Nel periodo 18 agosto-29 agosto, le forze armate italiane hanno evacuato circa 5.000 cittadini afghani i quali arrivati in Italia hanno chiesto protezione internazionale e sono stati sottoposti a quarantena sanitaria.
La fase di primo arrivo è stata condotta con una operazione a più livelli istituzionali: il Ministero della Difesa ha proceduto all’invio delle persone, la Protezione Civile regionale ha supportato nella individuazione delle strutture per la quarantena, l’Assessorato regionale alla Salute e le singole Ausl hanno provveduto alla attivazione della gestione sanitaria delle strutture individuate, e l’Assessorato regionale alle Politiche Sociali, di concerto con i Servizi sociali dei Comuni interessati, hanno attivato mediatori interculturali e garantito una presenza di assistenti sociali per rispondere a eventuali problematiche di convivenza e/o a situazioni di fragilità (vedi presenza numerosi minori).
Finita la fase di quarantena sul territorio regionale, sono rimaste alcune centinaia di persone ripartite equamente in ciascun ambito provinciale.
In questa seconda fase post-quarantena, il ruolo e la funzione della Regione Emilia-Romagna è stato quello di supporto e collaborazione inter-istituzionale, con i Ministeri interessati, con le Prefetture e con il sistema degli Enti Locali.
Ricordo infatti che le persone afghane, in quanto richiedenti protezione internazionale, secondo il DLGS 142/2015, possono essere collocate dal Servizio Centrale del Ministero dell’Interno presso il sistema di accoglienza ed integrazione denominato SAI (composto da progetti dei Comuni); oppure in carenza di posti nel SAI sono le singole Prefetture i soggetti preposti ad individuare appositi Centri di accoglienza straordinaria (CAS).
Le Regioni, attraverso la Commissione Nazionale Immigrazione, si sono subito espresse sulla necessità di privilegiare - in linea con le proposte dell’ANCI - l’utilizzo della rete di accoglienza SAI (di ottima qualità), in luogo dei CAS, prevedendone se necessario un congruo ampliamento.
Purtroppo al momento la situazione vede le persone afghane accolte nei CAS (a livello nazionale circa 4.400 su 5.000) ma confidiamo che in tempi brevi vi sia un provvedimento nazionale di ampliamento dei posti SAI che abbia la capacità di valorizzare quelle importanti disponibilità ad accogliere da parte di molti Comuni nelle settimane scorse.
Da testimone privilegiato, mi sono fatto una convinzione, ovvero che questa regione abbia saputo rispondere ad una nuova “emergenza” attivando una modalità consolidata di risorse e competenze.
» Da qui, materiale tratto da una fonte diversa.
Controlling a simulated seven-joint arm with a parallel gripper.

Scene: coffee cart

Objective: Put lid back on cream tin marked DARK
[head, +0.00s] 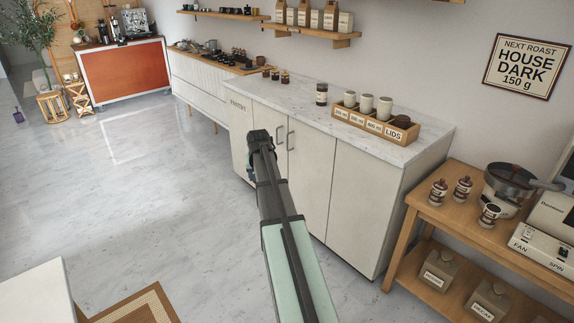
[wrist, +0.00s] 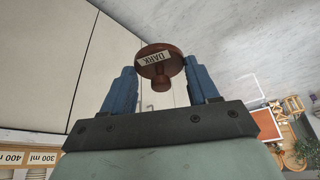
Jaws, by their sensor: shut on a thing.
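My gripper (head: 258,136) is raised in front of the white cabinet in the head view. In the wrist view its blue fingers (wrist: 163,88) are shut on a round brown lid (wrist: 172,58) with a knob-like stem and a white label reading DARK. The lid is hidden or too small to make out in the head view. Greyish tan canisters stand on the lower shelf at the right; one (head: 488,299) reads DECAF, another (head: 438,271) has a label too small to read. I cannot pick out a tin marked DARK.
The marble-topped cabinet (head: 345,130) bears a wooden tray (head: 357,121) of white cups with a LIDS section. A wooden cart (head: 420,205) at the right holds small labelled jars (head: 489,215), a pan and a machine. The floor (head: 150,190) at the left is open.

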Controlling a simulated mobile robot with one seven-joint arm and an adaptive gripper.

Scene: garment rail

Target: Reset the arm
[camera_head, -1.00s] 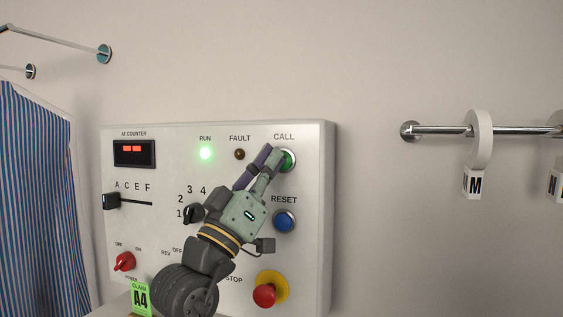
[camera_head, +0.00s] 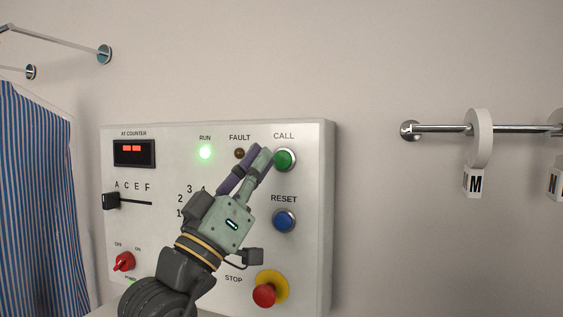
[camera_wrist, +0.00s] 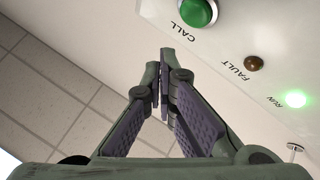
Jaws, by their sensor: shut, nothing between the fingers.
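My gripper (camera_head: 264,152) is shut and empty in front of the control panel (camera_head: 318,200), its fingertips just left of the green CALL button (camera_head: 285,159). In the wrist view the two fingertips of my gripper (camera_wrist: 165,80) meet, and the CALL button (camera_wrist: 197,12) shows beyond them, apart from the tips. The blue RESET button (camera_head: 284,221) is below CALL. My arm reaches up from the bottom of the head view and hides part of the numbered dial.
The RUN lamp (camera_head: 205,152) glows green; the FAULT lamp (camera_head: 239,153) is dark. A red stop knob (camera_head: 264,295) sits low on the panel. A striped garment (camera_head: 40,190) hangs left. A rail (camera_head: 440,129) with an M tag (camera_head: 475,183) is right.

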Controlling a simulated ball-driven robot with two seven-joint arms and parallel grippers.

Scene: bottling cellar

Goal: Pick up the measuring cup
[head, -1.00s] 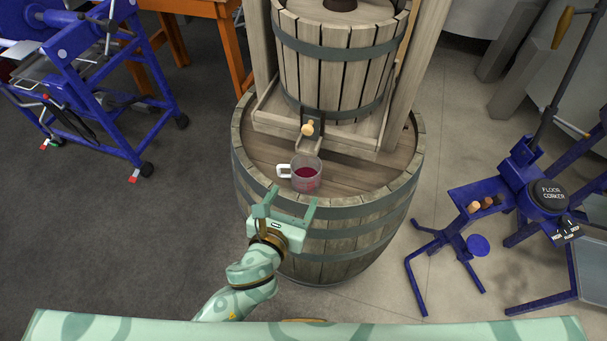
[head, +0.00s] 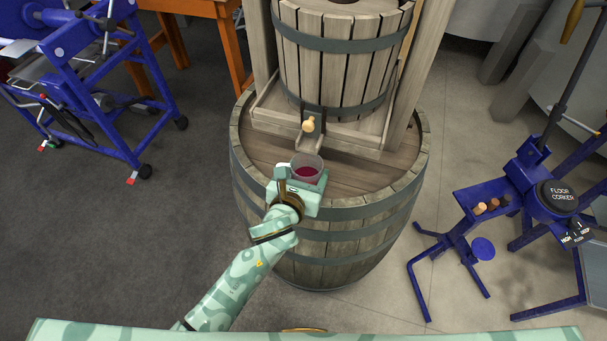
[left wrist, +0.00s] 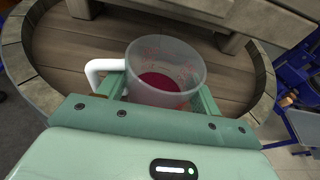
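The measuring cup (head: 307,168) is clear, with red marks, a white handle and some dark red liquid inside. It stands upright on the barrel top (head: 262,146), below the press spout. My left gripper (head: 302,180) is at the cup, reaching in from the front. In the left wrist view, the cup (left wrist: 166,66) is between the two fingers of the gripper (left wrist: 160,97), with the handle (left wrist: 96,72) on the left over one finger. The fingers look spread around the cup; firm contact cannot be made out. My right gripper is not in view.
The wooden press (head: 340,60) with its spout (head: 309,125) stands on the barrel just behind the cup. A blue floor corker (head: 530,185) stands at the right. A blue machine (head: 85,80) stands at the left. Bare barrel top lies right of the cup.

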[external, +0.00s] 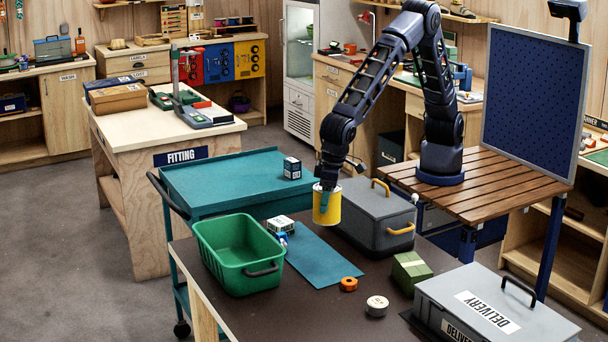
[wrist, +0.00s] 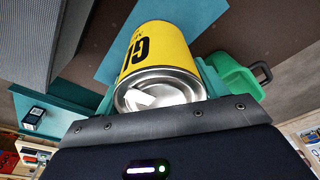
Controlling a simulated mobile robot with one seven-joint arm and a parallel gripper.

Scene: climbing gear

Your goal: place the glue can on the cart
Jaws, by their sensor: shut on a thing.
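The glue can (external: 327,207) is a yellow can with a metal lid. My gripper (external: 327,192) is shut on it and holds it upright above the dark table, between the green crate and the grey toolbox. In the wrist view the glue can (wrist: 158,65) lies between the fingers, with black letters partly visible. The cart (external: 225,180) is teal with a flat top and a dark handle at its left. It stands behind the table, left of the can. A small dark blue and white box (external: 292,168) stands at its right side.
On the dark table (external: 270,315) are a green crate (external: 238,272), a teal mat (external: 318,258), a grey toolbox (external: 372,222), an orange tape roll (external: 348,284), a white-topped roll (external: 377,306), a green box (external: 410,270) and a delivery case (external: 490,310). Much of the cart's top is clear.

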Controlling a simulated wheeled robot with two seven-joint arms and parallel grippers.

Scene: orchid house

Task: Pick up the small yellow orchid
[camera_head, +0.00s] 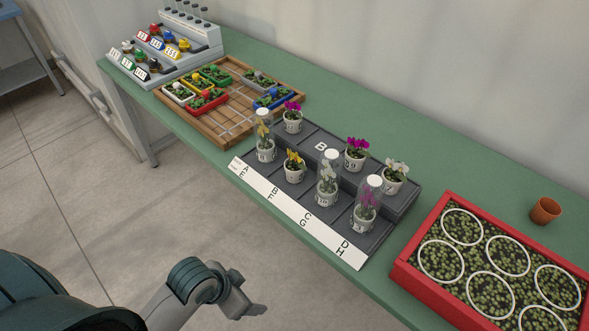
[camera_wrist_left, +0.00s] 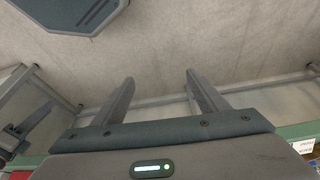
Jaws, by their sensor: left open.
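A small yellow orchid (camera_head: 294,164) stands uncovered in a white pot on the lower step of the dark stand, behind the white label strip. A second, taller yellow orchid (camera_head: 265,136) stands left of and behind it, under a clear cover. My left gripper (camera_head: 252,296) is in the lower part of the head view, in front of the bench and well apart from both orchids.
The dark stepped stand (camera_head: 325,122) also holds magenta and white orchids, some under clear covers. A wooden tray (camera_head: 217,134) with small planters lies to its left. A red planter box (camera_head: 403,268) and a terracotta pot (camera_head: 545,211) are at right. Green bench (camera_head: 350,95) behind the stand is clear.

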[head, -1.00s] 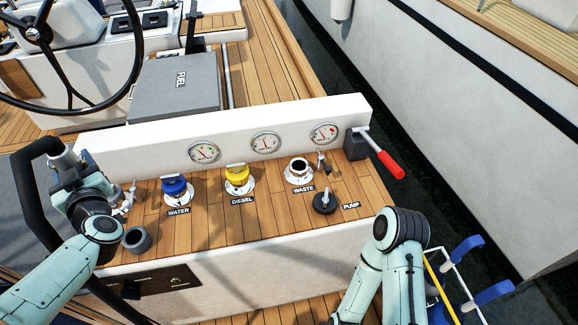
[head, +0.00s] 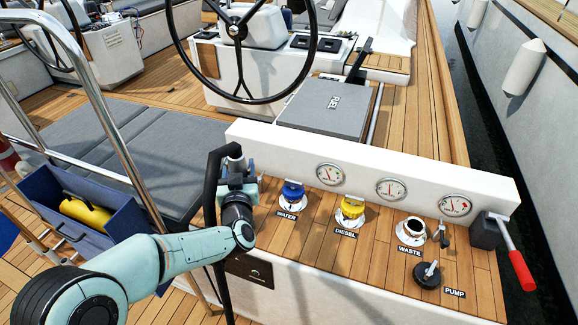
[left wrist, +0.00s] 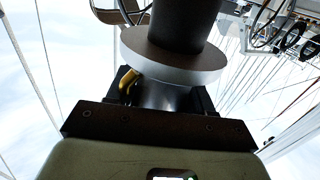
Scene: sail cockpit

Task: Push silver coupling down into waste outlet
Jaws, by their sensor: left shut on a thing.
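The silver coupling (left wrist: 175,72) is a wide metal ring on the end of a black hose. In the left wrist view it sits between the dark fingers of my left gripper (left wrist: 162,98), which is shut on it. A small gold lever shows beside its neck. In the head view my left gripper (head: 238,186) is at the left end of the wooden deck panel, left of the blue water cap, and the hose (head: 210,185) loops beside it. The waste outlet (head: 412,229) is an open, dark hole in a white flange, well to the right and apart from the coupling. My right gripper is out of view.
The blue water cap (head: 292,192) and yellow diesel cap (head: 352,207) stand between my left gripper and the waste outlet. A black pump fitting (head: 428,274) is in front of the outlet, and a red-handled lever (head: 520,265) is at right. A white gauge wall (head: 365,160) runs behind.

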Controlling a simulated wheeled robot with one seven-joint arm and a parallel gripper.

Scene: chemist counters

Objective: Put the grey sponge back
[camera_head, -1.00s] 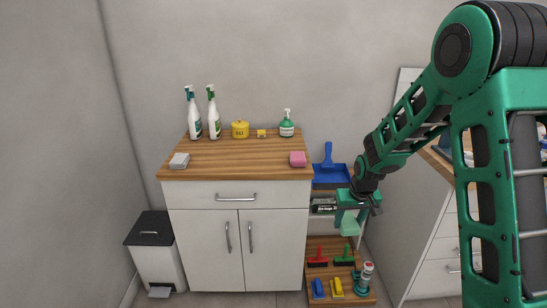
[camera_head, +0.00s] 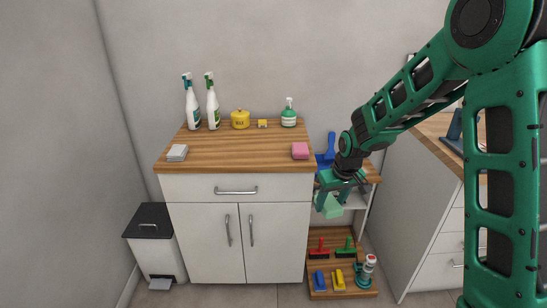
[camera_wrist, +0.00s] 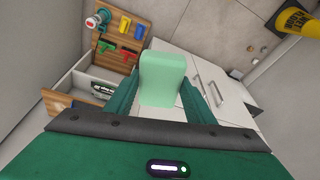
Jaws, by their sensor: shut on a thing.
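A grey sponge (camera_head: 177,152) lies on the wooden counter top (camera_head: 230,160), near its front left corner. My gripper (camera_head: 338,190) is shut on a pale green block, like a sponge (camera_head: 332,207), right of the white cabinet and below counter height. In the wrist view the pale green block (camera_wrist: 162,78) sits between both fingers. A pink sponge (camera_head: 300,151) lies at the counter's front right corner.
Two spray bottles (camera_head: 213,106), a yellow wax tin (camera_head: 240,119), a small yellow block (camera_head: 262,123) and a soap dispenser (camera_head: 289,113) stand along the counter's back. A low wooden shelf (camera_head: 318,290) with brushes is below my gripper. A bin (camera_head: 150,240) stands left.

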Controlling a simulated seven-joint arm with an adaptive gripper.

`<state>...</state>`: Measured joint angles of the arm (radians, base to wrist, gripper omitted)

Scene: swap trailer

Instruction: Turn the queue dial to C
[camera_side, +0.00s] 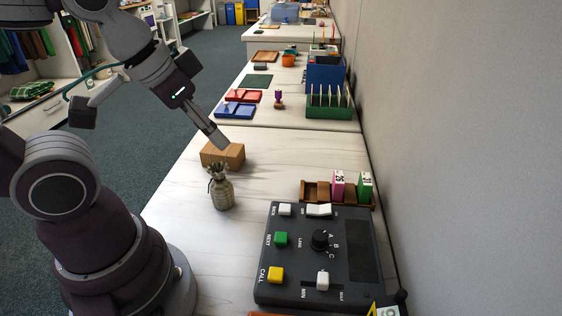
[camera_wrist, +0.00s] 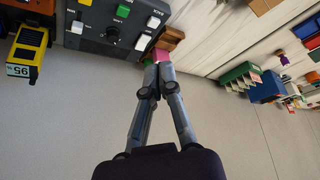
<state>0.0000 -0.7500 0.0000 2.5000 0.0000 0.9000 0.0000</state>
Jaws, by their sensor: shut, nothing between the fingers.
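The black round dial (camera_side: 320,240) sits on a dark grey control panel (camera_side: 350,262) at the right of the table in the side view. Letters A, B and C stand to its right, and the word LANE is beside it. Where its pointer stands is too small to tell. The dial also shows at the upper left of the wrist view (camera_wrist: 113,33). My gripper (camera_side: 222,143) is shut and empty, in front of a cardboard box in the side view, up and left of the panel and apart from the dial. Its fingertips (camera_wrist: 157,62) meet in the wrist view.
The panel also carries a green button (camera_side: 281,238), a yellow button (camera_side: 276,275) and white switches. A wooden rack (camera_side: 315,192) with pink and green blocks stands behind it. A vase (camera_side: 221,190) and the cardboard box (camera_side: 222,155) stand left. The wall borders the right.

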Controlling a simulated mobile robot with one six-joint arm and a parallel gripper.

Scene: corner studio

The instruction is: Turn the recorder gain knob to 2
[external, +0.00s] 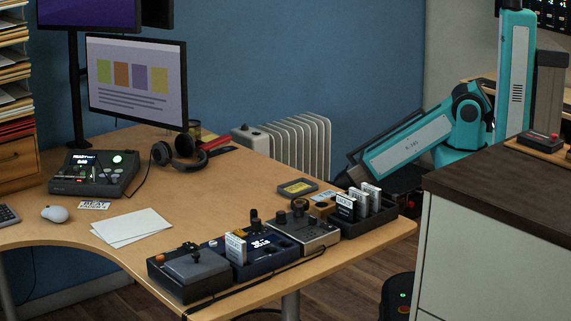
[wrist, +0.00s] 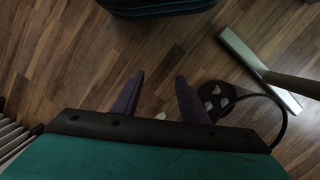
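A grey device with knobs on its top (external: 312,232) stands near the right end of the wooden desk; it looks like the recorder. One dark knob (external: 281,217) and a larger dark knob (external: 299,206) show on it. Their markings and settings are too small to read. My teal and grey arm reaches down from the right, with its end beyond the desk's right back edge. In the wrist view my gripper (wrist: 159,77) is open and empty, its two dark fingers apart above the wooden floor. The recorder does not show in the wrist view.
A dark tray of upright cards (external: 380,213) stands right of the device. A blue device with a small screen (external: 273,258) and a black box with a lever (external: 188,285) stand left. A cabinet (external: 490,240) is at right. A white radiator (external: 298,143) stands behind the desk.

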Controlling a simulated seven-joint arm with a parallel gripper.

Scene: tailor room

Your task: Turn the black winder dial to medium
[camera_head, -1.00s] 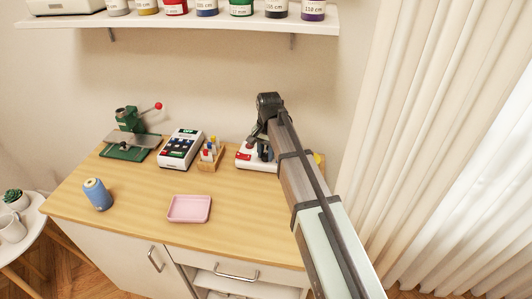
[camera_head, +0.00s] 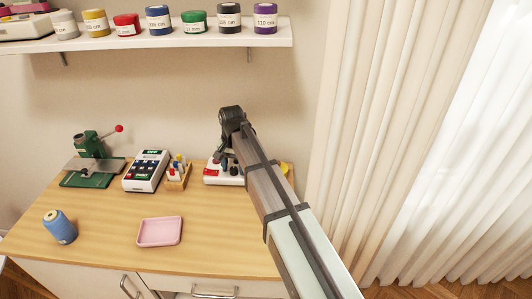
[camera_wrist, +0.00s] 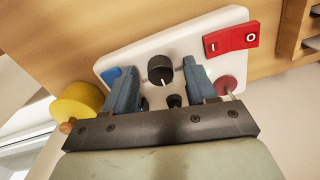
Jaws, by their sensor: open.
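The winder is a white-based device (camera_head: 211,176) at the back right of the table, partly behind my arm. In the wrist view its white top (camera_wrist: 210,33) fills the middle. The black dial (camera_wrist: 160,70) is a round knob on that top, with a smaller black knob (camera_wrist: 174,101) below it. My gripper (camera_wrist: 159,74) is open, with one blue-grey finger on each side of the black dial. I cannot tell whether the fingers touch it, nor which setting it shows.
The winder carries a red switch (camera_wrist: 231,39); a yellow round part (camera_wrist: 80,104) is beside my left finger.

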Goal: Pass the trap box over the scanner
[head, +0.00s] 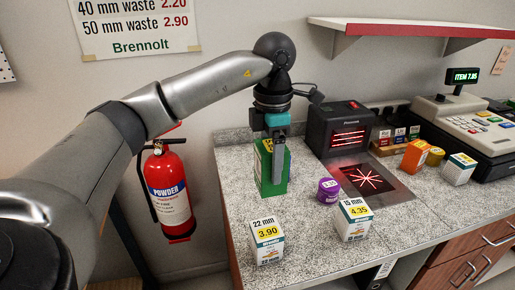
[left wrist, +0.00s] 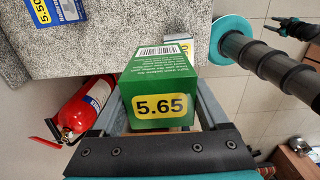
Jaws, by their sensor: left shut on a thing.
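The green box (head: 265,178), which I take to be the trap box, is upright near the counter's left back part. My left gripper (head: 279,165) is shut on it from above. In the left wrist view the green box (left wrist: 160,85) sits between both fingers, with a yellow 5.65 label facing the camera. I cannot tell whether its base touches the counter. The black scanner (head: 341,130) stands to the right of the box with red lines lit. Its glass plate (head: 366,180) in front shows a red star pattern. A dark gripper-like part (left wrist: 290,27), probably my right gripper, shows small in the left wrist view.
On the counter (head: 310,235) stand a white 3.90 box (head: 267,241), a white 4.35 box (head: 353,219) and a purple roll (head: 328,191) near the plate. An orange box (head: 415,155) and the cash register (head: 465,125) are right. A fire extinguisher (head: 168,190) hangs left.

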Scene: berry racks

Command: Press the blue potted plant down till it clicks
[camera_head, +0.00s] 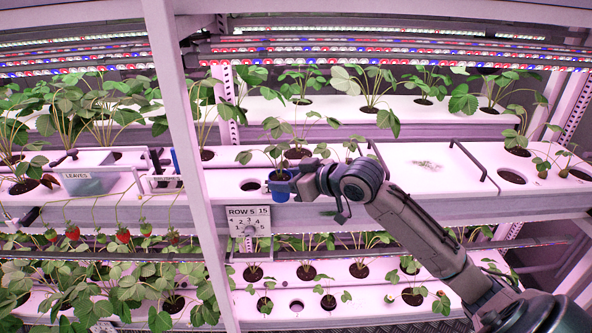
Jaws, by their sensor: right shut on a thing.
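The blue potted plant (280,190) shows near the middle, at the front edge of the middle shelf (222,182). Its pot is small and blue, and green leaves rise above it. My right gripper (294,186) is shut on the pot from its right side, and the fingers hide part of it. The pot looks about upright. I cannot tell whether its base sits in a hole or is held above the shelf. My left gripper is not in view.
A ROW S 15 sign (249,220) hangs below. A white post (192,150) stands left. A grey LEAVES bin (88,184) and a handled panel (425,166) flank the spot.

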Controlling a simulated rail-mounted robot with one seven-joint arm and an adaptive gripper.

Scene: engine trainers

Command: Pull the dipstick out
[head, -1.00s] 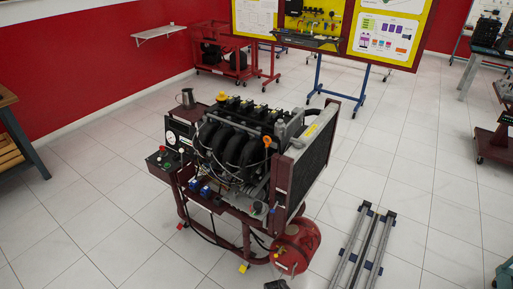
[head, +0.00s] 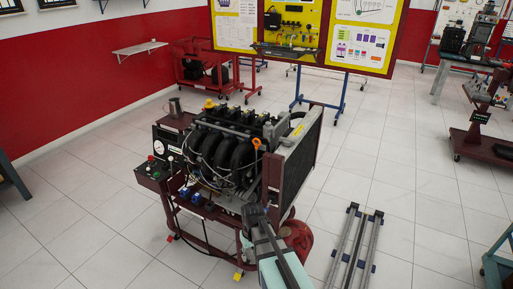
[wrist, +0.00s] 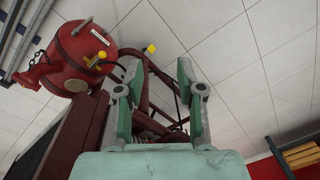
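The dipstick's orange handle (head: 257,144) stands up at the front right of the engine (head: 225,148), beside the radiator. It is seated in the engine, and its lower part is hidden. My gripper (head: 252,212) is in front of the stand's right side, below the dipstick handle in the picture and apart from it. In the wrist view, my gripper (wrist: 158,68) shows its two fingers spread apart with nothing between them. The dipstick does not show in the wrist view.
The radiator (head: 300,155) stands right of the engine on the wheeled red stand (head: 222,228). A red tank (head: 297,236) sits low at its right; it also shows in the wrist view (wrist: 75,55). Metal rails (head: 357,245) lie on the floor at right.

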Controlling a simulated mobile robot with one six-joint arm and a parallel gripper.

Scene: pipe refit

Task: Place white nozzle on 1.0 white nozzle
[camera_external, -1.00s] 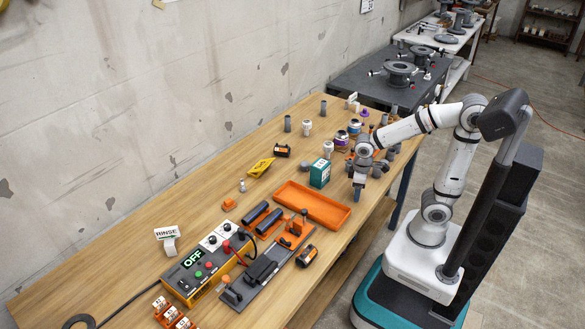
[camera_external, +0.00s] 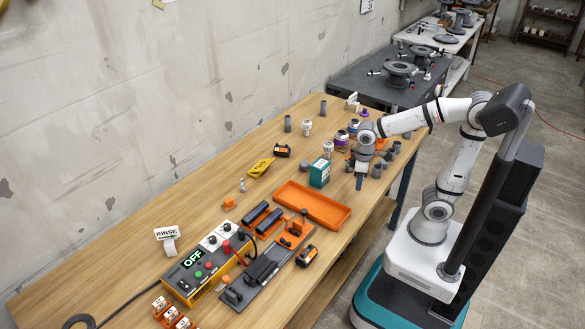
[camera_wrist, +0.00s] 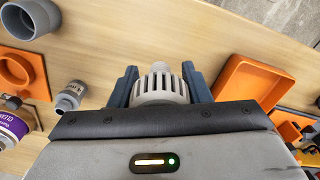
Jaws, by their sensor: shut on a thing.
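In the wrist view my gripper (camera_wrist: 158,82) is shut on a pale, slotted, ribbed nozzle (camera_wrist: 160,88), held between its blue-grey fingers. The wrist body hides the nozzle's lower part. In the external view my gripper (camera_external: 360,178) is over the table's right part, just right of the green-and-white box (camera_external: 320,173); the held nozzle cannot be made out there. Two whitish fittings, one farther back (camera_external: 307,128) and one behind the box (camera_external: 328,148), stand upright on the table. I cannot tell whether either is the 1.0 white nozzle.
An orange tray (camera_external: 312,204) lies in front of the gripper, also at right in the wrist view (camera_wrist: 235,82). At left there are a grey fitting (camera_wrist: 70,95), an orange holder (camera_wrist: 38,72) and a purple-labelled can (camera_wrist: 8,128). Bare wood lies beyond the fingers.

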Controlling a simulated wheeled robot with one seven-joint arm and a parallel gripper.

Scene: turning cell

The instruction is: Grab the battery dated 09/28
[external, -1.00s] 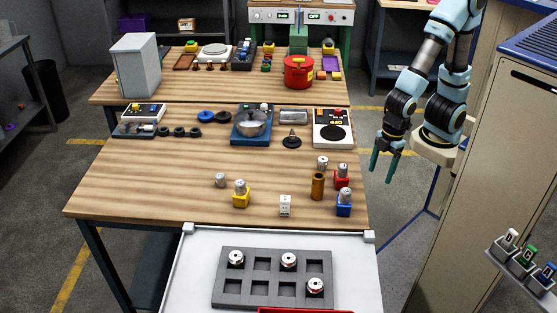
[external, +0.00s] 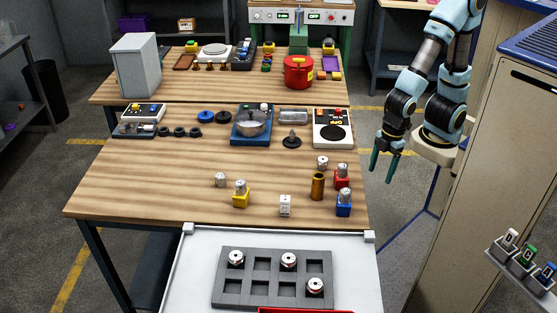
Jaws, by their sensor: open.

Qui abbiamo progetti SAI di lunga data in ogni Comune Capoluogo, con operatori formati alla prima accoglienza di richiedenti asilo, abbiamo oltre 400 mediatori interculturali nei servizi di welfare, abbiamo in ogni Ausl un servizio di mediazione, abbiamo un sistema consolidato di equa distribuzione nel territorio di ogni provincia, abbiamo una ottima collaborazione tra protezione civile, sanitaria e sociale che nasce già dalla “emergenza del Nord Africa” del 2011.
Certo, non voglio negare o sminuire le difficoltà contingenti di rispondere ai bisogni di questi nuclei familiari molto spesso ampi e con molti minori, ma ogni tanto vale la pena anche sottolineare quegli elementi di fondo che hanno permesso comunque di assicurare una accoglienza dignitosa e che forse troppo spesso diamo per scontato.
Andrea Facchini
[Ottobre 2021]
Andrea Facchini è Dirigente del Servizio Politiche per l'integrazione sociale, il contrasto alla povertà e terzo settore della Regione Emilia-Romagna.